--- BEGIN Collected material ---

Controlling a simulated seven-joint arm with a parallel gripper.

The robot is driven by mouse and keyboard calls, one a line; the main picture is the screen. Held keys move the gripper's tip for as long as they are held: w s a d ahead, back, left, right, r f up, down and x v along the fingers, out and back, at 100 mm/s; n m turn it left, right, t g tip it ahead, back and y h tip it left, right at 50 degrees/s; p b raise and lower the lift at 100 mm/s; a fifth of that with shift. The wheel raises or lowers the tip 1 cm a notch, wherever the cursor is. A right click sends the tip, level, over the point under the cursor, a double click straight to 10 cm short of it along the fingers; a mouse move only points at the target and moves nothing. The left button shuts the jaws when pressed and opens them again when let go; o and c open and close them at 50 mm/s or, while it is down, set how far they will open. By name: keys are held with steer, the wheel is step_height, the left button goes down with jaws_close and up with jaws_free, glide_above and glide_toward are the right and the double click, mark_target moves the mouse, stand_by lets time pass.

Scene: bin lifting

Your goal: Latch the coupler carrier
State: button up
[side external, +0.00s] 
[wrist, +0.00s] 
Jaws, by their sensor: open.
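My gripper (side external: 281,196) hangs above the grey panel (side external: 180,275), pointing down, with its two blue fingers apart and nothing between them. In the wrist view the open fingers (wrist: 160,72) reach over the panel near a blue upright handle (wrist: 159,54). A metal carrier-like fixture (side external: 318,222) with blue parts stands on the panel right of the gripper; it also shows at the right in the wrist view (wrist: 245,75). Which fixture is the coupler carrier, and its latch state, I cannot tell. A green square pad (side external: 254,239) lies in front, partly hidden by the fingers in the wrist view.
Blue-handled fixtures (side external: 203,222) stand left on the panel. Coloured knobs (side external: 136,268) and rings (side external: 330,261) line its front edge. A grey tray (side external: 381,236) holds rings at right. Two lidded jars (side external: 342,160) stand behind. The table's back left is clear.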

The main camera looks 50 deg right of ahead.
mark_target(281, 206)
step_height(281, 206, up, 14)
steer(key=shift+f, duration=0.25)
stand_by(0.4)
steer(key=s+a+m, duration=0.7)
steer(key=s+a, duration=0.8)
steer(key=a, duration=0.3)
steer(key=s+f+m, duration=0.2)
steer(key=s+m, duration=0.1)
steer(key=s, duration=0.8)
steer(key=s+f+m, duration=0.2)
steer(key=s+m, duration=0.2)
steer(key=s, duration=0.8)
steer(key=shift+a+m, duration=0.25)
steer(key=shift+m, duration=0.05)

--- END Collected material ---

Goal: Reproduce the data, keeping every line exactly the same.

Answer to the task:
Controlling a simulated seven-joint arm with a parallel gripper.

The robot is driven by mouse and keyboard calls, one a line; the main picture is the screen. Held keys move the gripper's tip for as long as they are held: w s a d ahead, back, left, right, r f up, down and x v along the fingers, out and back, at 100 mm/s; n m turn it left, right, t g tip it ahead, back and y h tip it left, right at 50 degrees/s; p b raise and lower the lift at 100 mm/s; a fifth of that with shift. The wheel raises or lowers the tip 1 cm a notch, wherever the cursor is. A right click sends the tip, level, over the point under the cursor, a double click straight to 10 cm short of it along the fingers; a mouse move only points at the target and moves nothing. The left button shuts the jaws when pressed and opens them again when let go; o and c open and close them at 50 mm/s or, while it is down, set how far they will open. By name: keys are held with steer, the wheel is step_height, the left button goes down with jaws_close and up with jaws_free, glide_above and glide_toward are the right and the double click, mark_target moves the mouse, stand_by lets time pass.

Scene: bin lifting

Your goal: Latch the coupler carrier
State: button up
[side external, +0.00s] 
[wrist, +0.00s] 
Jaws, by their sensor: open.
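My gripper (side external: 281,196) hangs above the grey panel (side external: 180,275), pointing down, with its two blue fingers apart and nothing between them. In the wrist view the open fingers (wrist: 160,72) reach over the panel near a blue upright handle (wrist: 159,54). A metal carrier-like fixture (side external: 318,222) with blue parts stands on the panel right of the gripper; it also shows at the right in the wrist view (wrist: 245,75). Which fixture is the coupler carrier, and its latch state, I cannot tell. A green square pad (side external: 254,239) lies in front, partly hidden by the fingers in the wrist view.
Blue-handled fixtures (side external: 203,222) stand left on the panel. Coloured knobs (side external: 136,268) and rings (side external: 330,261) line its front edge. A grey tray (side external: 381,236) holds rings at right. Two lidded jars (side external: 342,160) stand behind. The table's back left is clear.

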The main camera looks 50 deg right of ahead.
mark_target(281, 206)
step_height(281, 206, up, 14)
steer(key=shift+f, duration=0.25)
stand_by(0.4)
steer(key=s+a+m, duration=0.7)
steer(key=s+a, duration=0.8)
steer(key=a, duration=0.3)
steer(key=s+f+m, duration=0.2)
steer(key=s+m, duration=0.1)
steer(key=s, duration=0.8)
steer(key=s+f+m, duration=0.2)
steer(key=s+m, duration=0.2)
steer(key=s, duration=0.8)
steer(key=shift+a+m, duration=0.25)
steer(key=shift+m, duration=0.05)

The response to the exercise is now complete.